• Your objective:
Pull out every line containing the string "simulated".
## start Material provided
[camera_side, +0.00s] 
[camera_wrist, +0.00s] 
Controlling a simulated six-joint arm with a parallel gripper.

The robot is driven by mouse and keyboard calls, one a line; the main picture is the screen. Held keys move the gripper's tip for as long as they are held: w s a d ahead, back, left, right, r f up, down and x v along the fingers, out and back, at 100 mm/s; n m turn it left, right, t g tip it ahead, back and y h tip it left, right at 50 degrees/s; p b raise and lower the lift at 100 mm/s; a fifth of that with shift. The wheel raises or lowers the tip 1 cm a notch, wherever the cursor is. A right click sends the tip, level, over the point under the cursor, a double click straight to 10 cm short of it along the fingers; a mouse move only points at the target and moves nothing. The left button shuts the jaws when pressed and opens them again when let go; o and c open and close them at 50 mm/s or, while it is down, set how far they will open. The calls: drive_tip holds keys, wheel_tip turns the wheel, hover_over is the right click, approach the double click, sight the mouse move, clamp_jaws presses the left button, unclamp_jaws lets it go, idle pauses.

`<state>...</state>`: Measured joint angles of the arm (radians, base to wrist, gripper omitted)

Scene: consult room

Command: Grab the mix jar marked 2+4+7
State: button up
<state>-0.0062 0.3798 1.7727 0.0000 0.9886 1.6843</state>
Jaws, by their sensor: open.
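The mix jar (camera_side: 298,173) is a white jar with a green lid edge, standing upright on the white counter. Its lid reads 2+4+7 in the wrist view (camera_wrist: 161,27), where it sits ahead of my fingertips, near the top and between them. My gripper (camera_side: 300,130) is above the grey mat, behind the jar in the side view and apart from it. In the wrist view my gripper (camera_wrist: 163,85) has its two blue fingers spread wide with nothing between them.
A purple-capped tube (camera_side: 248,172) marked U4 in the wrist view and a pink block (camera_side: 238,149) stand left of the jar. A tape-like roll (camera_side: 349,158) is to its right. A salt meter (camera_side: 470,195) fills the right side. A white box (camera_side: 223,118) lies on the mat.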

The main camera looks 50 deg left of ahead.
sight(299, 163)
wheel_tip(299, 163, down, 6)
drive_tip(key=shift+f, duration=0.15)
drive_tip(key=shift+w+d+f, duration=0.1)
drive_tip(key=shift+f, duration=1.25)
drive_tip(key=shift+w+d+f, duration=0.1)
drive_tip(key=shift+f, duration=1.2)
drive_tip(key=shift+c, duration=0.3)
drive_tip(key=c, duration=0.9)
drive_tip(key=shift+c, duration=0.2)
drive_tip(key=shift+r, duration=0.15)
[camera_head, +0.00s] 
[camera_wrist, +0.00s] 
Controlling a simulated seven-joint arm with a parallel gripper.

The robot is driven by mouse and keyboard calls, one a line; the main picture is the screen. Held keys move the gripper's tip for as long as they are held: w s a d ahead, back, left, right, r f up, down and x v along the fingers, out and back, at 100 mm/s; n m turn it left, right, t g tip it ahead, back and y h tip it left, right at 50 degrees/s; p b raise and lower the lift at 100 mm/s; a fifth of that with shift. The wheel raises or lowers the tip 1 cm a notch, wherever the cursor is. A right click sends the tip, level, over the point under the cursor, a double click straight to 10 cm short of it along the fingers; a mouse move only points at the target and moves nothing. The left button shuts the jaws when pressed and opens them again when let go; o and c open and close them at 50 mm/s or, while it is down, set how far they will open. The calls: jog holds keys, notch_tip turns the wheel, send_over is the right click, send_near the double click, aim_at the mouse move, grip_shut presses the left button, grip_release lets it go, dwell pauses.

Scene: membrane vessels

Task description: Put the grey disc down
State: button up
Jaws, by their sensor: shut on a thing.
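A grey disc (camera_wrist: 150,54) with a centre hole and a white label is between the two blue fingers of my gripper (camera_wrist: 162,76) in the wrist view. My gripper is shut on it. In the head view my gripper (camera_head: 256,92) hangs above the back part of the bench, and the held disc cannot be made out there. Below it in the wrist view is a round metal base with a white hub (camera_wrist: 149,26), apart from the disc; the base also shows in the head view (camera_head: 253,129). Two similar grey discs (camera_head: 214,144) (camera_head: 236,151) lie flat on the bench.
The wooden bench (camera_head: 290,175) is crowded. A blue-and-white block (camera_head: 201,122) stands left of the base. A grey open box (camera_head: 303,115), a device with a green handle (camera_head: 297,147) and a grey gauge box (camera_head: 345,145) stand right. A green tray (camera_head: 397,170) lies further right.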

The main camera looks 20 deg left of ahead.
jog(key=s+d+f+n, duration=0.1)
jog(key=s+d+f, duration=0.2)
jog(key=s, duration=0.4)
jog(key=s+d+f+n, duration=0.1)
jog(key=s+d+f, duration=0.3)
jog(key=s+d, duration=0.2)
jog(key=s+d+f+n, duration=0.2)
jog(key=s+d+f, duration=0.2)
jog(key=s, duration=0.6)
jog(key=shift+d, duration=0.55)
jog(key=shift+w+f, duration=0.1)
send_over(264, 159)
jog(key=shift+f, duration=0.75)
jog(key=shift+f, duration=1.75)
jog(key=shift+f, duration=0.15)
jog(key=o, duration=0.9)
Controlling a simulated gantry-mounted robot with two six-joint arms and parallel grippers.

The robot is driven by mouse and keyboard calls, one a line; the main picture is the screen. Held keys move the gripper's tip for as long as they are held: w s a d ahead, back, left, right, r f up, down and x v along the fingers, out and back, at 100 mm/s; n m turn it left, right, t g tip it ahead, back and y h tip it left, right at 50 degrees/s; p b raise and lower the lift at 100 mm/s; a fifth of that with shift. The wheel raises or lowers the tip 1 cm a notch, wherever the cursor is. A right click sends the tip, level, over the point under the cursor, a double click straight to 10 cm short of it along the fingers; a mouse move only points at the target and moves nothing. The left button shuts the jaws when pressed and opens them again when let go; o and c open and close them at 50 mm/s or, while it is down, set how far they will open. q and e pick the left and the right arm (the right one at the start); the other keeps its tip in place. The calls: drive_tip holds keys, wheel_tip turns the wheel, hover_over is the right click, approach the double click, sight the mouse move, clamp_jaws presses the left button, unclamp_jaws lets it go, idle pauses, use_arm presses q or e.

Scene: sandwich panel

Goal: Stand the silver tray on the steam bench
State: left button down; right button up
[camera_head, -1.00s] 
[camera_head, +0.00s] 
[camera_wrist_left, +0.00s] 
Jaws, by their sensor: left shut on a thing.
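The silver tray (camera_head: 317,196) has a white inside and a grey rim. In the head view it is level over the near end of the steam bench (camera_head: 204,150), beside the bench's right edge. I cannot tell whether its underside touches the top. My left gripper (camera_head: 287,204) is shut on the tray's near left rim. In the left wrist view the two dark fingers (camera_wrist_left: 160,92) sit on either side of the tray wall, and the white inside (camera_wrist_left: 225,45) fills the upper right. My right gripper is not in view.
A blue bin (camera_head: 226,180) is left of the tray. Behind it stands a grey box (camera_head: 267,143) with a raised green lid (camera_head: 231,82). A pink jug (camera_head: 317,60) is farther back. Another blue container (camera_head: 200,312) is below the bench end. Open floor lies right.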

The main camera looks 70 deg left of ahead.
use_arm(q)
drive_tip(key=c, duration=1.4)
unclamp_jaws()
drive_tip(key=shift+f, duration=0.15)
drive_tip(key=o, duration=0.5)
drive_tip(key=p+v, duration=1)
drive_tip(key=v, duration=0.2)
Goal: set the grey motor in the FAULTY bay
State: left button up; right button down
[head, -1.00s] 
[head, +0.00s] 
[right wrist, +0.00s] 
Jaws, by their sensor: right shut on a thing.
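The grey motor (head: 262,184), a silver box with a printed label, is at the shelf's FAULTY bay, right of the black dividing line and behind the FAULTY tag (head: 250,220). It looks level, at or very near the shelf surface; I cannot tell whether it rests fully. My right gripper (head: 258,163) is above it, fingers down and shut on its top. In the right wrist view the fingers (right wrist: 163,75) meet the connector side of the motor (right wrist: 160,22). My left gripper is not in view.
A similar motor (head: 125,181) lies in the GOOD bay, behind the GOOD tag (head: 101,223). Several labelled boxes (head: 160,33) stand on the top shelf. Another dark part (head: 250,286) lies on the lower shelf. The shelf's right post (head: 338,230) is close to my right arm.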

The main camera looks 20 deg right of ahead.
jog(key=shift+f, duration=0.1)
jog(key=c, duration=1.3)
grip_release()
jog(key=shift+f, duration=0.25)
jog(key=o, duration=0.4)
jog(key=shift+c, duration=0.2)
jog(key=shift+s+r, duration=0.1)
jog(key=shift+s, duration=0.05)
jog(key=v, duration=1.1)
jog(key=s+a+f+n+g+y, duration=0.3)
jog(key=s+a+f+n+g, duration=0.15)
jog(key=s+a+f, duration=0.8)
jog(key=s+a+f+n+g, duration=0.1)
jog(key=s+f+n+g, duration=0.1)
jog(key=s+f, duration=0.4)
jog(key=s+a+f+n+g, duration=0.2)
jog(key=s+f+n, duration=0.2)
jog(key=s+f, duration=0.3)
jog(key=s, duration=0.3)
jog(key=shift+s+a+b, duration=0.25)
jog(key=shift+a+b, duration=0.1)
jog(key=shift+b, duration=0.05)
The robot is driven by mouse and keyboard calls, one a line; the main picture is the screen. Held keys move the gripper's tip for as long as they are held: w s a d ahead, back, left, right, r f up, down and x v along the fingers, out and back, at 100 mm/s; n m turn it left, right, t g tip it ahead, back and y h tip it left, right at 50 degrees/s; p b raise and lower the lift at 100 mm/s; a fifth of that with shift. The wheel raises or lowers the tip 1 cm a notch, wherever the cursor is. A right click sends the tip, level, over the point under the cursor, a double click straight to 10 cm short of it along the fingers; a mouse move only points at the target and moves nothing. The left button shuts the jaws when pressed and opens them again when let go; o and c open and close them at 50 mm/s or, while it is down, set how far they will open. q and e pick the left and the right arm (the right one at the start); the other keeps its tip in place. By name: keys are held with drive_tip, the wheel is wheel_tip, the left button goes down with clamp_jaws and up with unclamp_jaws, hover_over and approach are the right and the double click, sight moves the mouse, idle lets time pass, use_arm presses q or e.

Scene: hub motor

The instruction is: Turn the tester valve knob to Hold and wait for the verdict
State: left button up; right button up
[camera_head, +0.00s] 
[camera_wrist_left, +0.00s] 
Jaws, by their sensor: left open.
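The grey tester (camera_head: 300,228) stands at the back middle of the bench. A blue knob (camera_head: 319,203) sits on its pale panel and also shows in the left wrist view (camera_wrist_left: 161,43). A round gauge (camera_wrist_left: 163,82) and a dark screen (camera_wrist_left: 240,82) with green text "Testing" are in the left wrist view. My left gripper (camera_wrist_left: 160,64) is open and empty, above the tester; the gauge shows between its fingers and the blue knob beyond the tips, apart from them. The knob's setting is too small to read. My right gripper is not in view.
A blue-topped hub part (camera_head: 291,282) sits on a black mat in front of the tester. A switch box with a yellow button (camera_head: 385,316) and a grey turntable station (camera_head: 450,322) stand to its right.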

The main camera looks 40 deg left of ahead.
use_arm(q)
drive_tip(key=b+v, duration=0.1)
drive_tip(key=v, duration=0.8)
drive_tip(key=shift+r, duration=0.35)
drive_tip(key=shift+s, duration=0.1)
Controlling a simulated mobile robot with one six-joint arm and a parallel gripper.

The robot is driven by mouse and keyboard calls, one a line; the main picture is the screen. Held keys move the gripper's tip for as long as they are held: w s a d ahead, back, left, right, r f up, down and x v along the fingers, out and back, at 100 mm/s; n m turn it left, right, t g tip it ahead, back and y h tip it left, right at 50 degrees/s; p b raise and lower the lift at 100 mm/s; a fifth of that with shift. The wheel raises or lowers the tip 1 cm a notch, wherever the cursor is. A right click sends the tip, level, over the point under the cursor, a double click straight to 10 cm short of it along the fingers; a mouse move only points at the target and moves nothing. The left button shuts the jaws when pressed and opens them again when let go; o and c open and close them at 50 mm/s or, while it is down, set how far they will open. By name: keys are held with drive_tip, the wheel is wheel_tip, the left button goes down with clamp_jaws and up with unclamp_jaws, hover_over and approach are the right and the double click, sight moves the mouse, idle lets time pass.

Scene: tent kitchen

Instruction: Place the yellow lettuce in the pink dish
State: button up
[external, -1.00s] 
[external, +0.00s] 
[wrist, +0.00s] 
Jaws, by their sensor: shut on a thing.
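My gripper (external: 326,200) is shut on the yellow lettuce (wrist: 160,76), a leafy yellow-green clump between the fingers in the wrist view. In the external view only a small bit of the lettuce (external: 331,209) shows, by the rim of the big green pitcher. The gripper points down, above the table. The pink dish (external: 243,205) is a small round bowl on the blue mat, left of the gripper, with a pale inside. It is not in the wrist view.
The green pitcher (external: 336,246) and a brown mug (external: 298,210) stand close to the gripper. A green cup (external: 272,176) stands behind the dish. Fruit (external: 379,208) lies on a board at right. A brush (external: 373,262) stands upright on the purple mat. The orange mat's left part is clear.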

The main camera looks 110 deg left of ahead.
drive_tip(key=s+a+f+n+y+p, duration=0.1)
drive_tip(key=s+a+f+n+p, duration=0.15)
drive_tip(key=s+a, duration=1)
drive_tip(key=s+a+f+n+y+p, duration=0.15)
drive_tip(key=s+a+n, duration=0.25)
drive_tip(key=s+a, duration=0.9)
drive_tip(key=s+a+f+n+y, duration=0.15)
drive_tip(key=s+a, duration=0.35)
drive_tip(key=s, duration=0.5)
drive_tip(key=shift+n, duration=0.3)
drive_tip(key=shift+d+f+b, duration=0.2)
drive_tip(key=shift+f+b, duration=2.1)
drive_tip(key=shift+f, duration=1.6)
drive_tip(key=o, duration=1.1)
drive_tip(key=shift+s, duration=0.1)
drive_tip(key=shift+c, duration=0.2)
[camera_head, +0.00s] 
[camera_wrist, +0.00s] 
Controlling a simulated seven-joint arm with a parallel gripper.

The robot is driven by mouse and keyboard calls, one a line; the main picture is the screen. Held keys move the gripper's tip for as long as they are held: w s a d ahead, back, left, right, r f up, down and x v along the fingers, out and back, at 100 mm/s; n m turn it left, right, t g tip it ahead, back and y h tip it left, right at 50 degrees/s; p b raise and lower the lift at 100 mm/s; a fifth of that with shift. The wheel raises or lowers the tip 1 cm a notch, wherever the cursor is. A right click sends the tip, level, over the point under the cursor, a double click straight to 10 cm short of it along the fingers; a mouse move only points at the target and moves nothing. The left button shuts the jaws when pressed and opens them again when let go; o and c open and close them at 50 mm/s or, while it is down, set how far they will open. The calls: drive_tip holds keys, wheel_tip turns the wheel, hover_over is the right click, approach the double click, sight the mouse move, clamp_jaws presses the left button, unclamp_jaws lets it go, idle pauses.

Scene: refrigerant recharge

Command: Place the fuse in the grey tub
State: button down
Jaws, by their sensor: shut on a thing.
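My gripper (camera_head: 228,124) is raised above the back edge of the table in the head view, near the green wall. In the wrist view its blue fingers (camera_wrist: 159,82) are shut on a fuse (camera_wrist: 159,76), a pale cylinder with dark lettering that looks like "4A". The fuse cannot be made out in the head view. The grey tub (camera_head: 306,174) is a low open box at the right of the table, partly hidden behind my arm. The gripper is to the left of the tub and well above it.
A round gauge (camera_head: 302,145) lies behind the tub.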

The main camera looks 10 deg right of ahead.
## end Material provided
• The answer:
Controlling a simulated six-joint arm with a parallel gripper.
Controlling a simulated seven-joint arm with a parallel gripper.
Controlling a simulated gantry-mounted robot with two six-joint arms and parallel grippers.
Controlling a simulated mobile robot with one six-joint arm and a parallel gripper.
Controlling a simulated seven-joint arm with a parallel gripper.

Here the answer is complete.